The Art of War – AI edition

The Art of War – AI edition

How data scientists are changing the global military landscape

The use of Artificial Intelligence (AI) in a country’s military forces is not a new phenomenon by any means. In fact, since the mid-2010s, the world has already been witnessing a steady arms race for better military AI. The quest for military AI dominance is essentially a precursor for dominance in other sectors a well, especially when countries are seeking both economic and political advantage.

Project Convergence

According to the SIPRI Military expenditure database 2020 factsheet, the United States has a net defense spending of about US$732 billion annually. This accounts for about 38% of global defense spending and is greater in amount than the next ten countries, combined. Hence, it should come as no surprise to note that the training exercises for the United States cavalry are also the most technologically advanced – and the most expensive as well.

Dubbed ‘Project Convergence 2020’, the exercise held at the Yuma Proving Ground in Arizona was set in the year 2035 and was the first in a series of annual demonstrations showing how the Armies of the future would fight their battles. It used Artificial Intelligence and autonomous systems to ‘take sensor data from all domains, transform it into targeting information, and select the best weapon system to respond to any given threat’ in real-time during the course of the war. According to Brigadier General Ross Coffman, the director of the Army Futures Command’s Next-Generation Combat Vehicle Cross-Functional Team, AI was used to autonomously conduct ground reconnaissance, employ sensors and then pass that information back.

The exercise showed that the use of autonomous technologies has drastically reduced the sensor to shooter time-gap – from 20 minutes to 20 seconds, depending on network quality and the distance of transmission between the point of collection and its destination.

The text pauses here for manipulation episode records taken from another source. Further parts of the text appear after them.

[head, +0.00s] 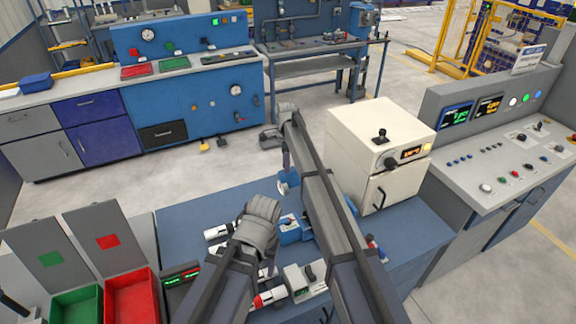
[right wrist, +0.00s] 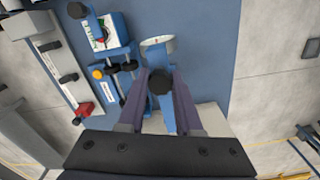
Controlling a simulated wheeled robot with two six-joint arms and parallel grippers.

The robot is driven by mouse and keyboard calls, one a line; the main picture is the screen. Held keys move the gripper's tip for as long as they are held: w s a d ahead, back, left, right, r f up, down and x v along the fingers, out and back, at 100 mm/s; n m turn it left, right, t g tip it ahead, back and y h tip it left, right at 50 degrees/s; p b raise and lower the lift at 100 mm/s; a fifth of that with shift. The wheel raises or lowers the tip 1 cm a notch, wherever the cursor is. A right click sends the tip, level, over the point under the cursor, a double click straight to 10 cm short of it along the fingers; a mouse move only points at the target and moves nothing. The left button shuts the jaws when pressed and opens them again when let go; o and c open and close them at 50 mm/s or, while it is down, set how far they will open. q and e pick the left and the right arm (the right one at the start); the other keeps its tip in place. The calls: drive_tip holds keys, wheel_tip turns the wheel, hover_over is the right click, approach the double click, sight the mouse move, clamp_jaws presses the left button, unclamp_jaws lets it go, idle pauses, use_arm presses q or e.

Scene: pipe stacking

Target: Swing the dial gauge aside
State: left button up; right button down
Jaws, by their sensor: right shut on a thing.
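The dial gauge (right wrist: 157,44) is a pale round face in a blue rim, just beyond my right fingertips in the right wrist view. In the head view it shows small beside my right arm (head: 288,182). My right gripper (right wrist: 161,80) is shut on a black knob (right wrist: 160,82) on the gauge's blue arm (right wrist: 166,112). In the head view its fingers (head: 285,160) are partly hidden by my forearm. My left arm reaches over the bench; its fingers are mostly hidden behind its wrist, so their opening cannot be seen.
A blue fixture with a red dial (right wrist: 105,35) stands left of the gauge in the wrist view. A cream box (head: 360,140) stands at the bench's right. Red (head: 130,297) and green (head: 77,306) bins sit at left. Bare blue bench top (head: 180,220) shows behind my left arm.

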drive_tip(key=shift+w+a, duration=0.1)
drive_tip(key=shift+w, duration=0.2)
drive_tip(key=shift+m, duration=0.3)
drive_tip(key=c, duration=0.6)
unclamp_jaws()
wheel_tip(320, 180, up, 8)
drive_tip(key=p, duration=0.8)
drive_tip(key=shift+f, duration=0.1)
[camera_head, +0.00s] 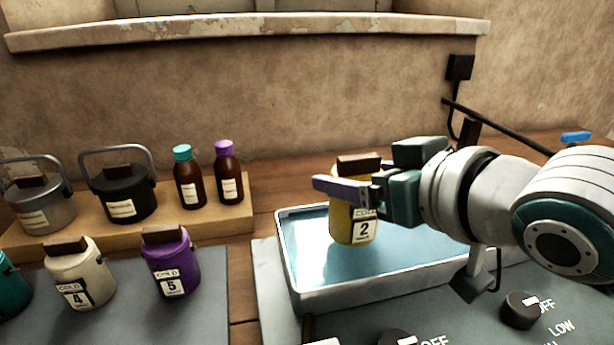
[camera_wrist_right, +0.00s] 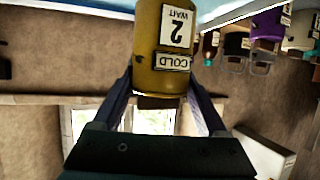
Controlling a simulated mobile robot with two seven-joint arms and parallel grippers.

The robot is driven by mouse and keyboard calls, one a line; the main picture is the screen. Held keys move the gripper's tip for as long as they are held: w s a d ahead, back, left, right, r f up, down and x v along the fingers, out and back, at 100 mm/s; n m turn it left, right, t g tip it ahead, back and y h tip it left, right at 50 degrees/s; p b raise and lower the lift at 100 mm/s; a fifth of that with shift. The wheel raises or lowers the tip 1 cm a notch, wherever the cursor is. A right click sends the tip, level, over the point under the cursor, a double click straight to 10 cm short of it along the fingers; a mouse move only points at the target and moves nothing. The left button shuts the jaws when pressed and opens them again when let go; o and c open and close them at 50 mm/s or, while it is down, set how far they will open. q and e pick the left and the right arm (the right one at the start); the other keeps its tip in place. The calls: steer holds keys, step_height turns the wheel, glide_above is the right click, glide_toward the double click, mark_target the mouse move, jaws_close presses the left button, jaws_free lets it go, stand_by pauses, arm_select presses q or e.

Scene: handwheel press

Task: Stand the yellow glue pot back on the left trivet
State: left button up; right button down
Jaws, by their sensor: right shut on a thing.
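The yellow glue pot (camera_head: 345,222), labelled "COLD 2", is upright with a dark block on its lid. My right gripper (camera_head: 347,188) comes in from the right and is shut on the pot's upper part. In the right wrist view, the yellow pot (camera_wrist_right: 162,60) is between the two fingers of my right gripper (camera_wrist_right: 160,95). The pot shows over the water bath (camera_head: 290,265), a pale rectangular tray with blue water; I cannot tell whether its base touches the water. No trivet can be made out. My left gripper is not in view.
A cream pot (camera_head: 80,280) and a purple pot (camera_head: 172,265) stand on a grey mat (camera_head: 205,310) at left. Behind, a wooden board (camera_head: 235,222) holds two handled pots and two brown bottles. Control knobs (camera_head: 522,310) sit in front of the bath.

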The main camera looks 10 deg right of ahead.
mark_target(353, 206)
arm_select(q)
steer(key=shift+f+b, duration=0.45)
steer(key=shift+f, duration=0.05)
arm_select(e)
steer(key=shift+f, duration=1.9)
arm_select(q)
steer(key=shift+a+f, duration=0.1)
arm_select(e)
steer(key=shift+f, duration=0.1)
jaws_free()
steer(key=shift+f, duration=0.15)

Space-based sensors operating in low Earth orbits were used to capture battleground images to be sent to the TITAN ground station in Washington, where they were processed and fused by a state-of-the-art AI system called Prometheus. TITAN was envisioned as a “scalable and expeditionary intelligence ground station”, supplying data to Prometheus to be fused, identified and analyzed.

FIRESTORM

Once threats picked up from TITAN are sent to Prometheus, the targeting data is then passed on to the Tactical Assault Kit, a software-based program giving operators and data scientists an overhead view of battlefield positions. Additional images and live feeds can also be pulled up, as and when needed.

The best response is then determined by the Army’s indigenous new AI-based computer brain – the FIRES Synchronization to Optimize Responses in Multi-Domain Operations, or FIRESTORM. According to Coffman, FIRESTORM “recommends the best shooter, updates the common operating picture with the current enemy situation and […] admissions the effectors that we want to eradicate the enemy on the battlefield.”

The FIRESTORM program processes terrain, weapon availability, proximity to threats and other auxiliary factors in order to determine the best-response firing system. Data scientists and operators at the FIRESTORM unit process the information coming in and send orders to on-ground soldiers or weapons systems within seconds of a threat being identified. It also provides critical target deconfliction, ensuring optimised and efficient deployment of weapons.

By using aided target recognition and machine learning to train algorithms and identify types of enemy forces, military prowess has improved by leaps and bounds – truly taking the art of war to the next level.